Not only has his style of working changed from time to time, he has also changed from being a painter to producing relief sculpture to being a printmaker and finally becoming a mural painter.
The work reproduced here is from a period when most of his work was relief sculpture.
* Stella's early work is very geometric and exact and was composed of straight lines and painted in black and white. Later, his paintings continued to be geometric but consisted of circular forms and were brightly colored. Another theme led to a series of works composed of shapes that were like cones and pillars. Later, his work became much more irregular and more spontaneous as though he had learned to be more confident about his artistic talent.
* From the very beginning Stella realized the need to live in the center of the art world, in New York City close to artists he thought were important. Partly as a result of being in New York he became friends with numbers of the better known young artists of the time, such as Warhol, Jasper Johns and Donald Judd. His early work was exhibited by art galleries where the owners supported him with money before he became well known.
Eventually Frank Stella became wealthy through the sales of his work.
* Although Frank Stella began as a painter and later went on to be a sculptor, early in his career he also developed a passionate interest in printmaking while living in Southern California. To begin with he printed from aluminum plates but later discovered that working on another metal, magnesium, gave him prints that were softer and better looking. He also experimented with printing inks that made unique colors and surfaces that were quite unlike ordinary printing inks.
* The artist's parents were determined that he should have a good education and sent him to good schools and universities. Both at school and university he was lucky to have excellent art teachers who introduced him to the work of living artists whose work was at the forefront of creativity.
He may also have received early encouragement in art at home because his mother had attended art school. While at first his father did not want him to become an artist, he was very pleased when his son became successful.
THINGS TO DO IN SCHOOL
* Students can only understand Frank Stella's work if they get to know the different styles he created throughout his career and also become familiar with the order in which they appeared. The best way of doing this is to study one of the books on his art that have been published and make themselves familiar with his work.

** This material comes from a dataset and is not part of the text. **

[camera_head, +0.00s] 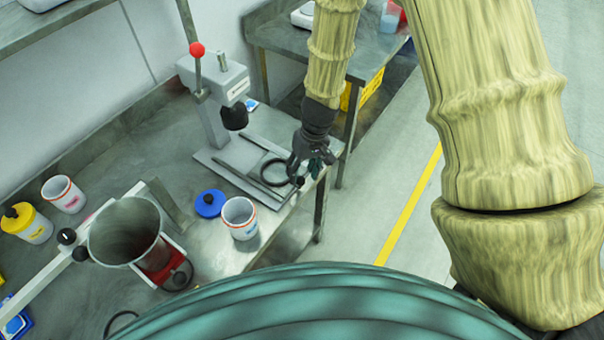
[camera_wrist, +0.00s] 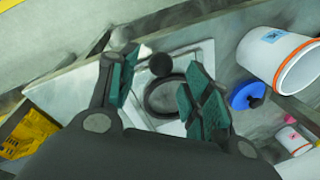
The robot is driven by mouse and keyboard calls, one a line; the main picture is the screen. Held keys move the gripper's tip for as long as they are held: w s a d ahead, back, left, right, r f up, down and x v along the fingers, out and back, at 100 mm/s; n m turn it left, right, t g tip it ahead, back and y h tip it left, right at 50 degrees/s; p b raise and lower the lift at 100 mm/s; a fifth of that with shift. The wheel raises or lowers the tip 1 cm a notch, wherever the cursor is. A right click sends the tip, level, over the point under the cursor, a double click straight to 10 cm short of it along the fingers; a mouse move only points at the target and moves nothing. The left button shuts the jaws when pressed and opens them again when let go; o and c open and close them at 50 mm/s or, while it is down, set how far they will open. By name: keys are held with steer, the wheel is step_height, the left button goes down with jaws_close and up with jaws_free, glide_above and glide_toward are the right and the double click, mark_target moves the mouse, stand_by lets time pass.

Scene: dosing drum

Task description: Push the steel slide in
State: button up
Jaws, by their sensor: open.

Probably the best way of ensuring that students actually learn about his art--rather than simply flip ping through the pages of a book--is to ask them either to write about his art or to talk about it to other students. In both kinds of testing experience, students Should be encouraged to show reproductions of the artist's work.
* A good test of student knowledge would be for a random mixture of reproductions of Stella's work to be placed on a table and for students to be asked to organize the examples into groups produced at the same time in his life and perhaps place them in piles from earliest to latest.
* Although Frank Stella worked with exotic materials, in some ways they are quite similar to those that students can use in an art class. For example, instead of cutting shapes from sheet aluminum or magnesium and welding them together, students may use cardboard and glue with quite similar results. And instead of oil or epoxy paints, students may use tempera paints to decorate surfaces--or even crayon.
In these ways, students can get close to the creative experience Stella had when making Kastura and similar works.
* Were students to be interested in making their own constructions modeled after Kastura, they should first learn about the kinds of geometric shapes that architectural draftsmen use in their work. In this work, for example, a protractor-like shape can be seen as well as some modifications of familiar French curve templates. Students may also like to draw and paint images of Indian arabesque shapes and use them in their own art using both traditional Indian color schemes and the more exciting colors preferred by Frank Stella.
Or, like Stella, they might be interested in inventing their own modifications of these kinds of shapes for use in their work. Two of them present in Kastura are comma and boomerang shapes.
BUILDING A PICTURE FILE
This sculpture may be used to illustrate various art-teaching needs. Potentially useful picture-file categories include: "Mixed Media"; "Relief Sculpture"; "Abstract Art"; "Sculpture: Maquettes"; and "American Artists: Frank Stella."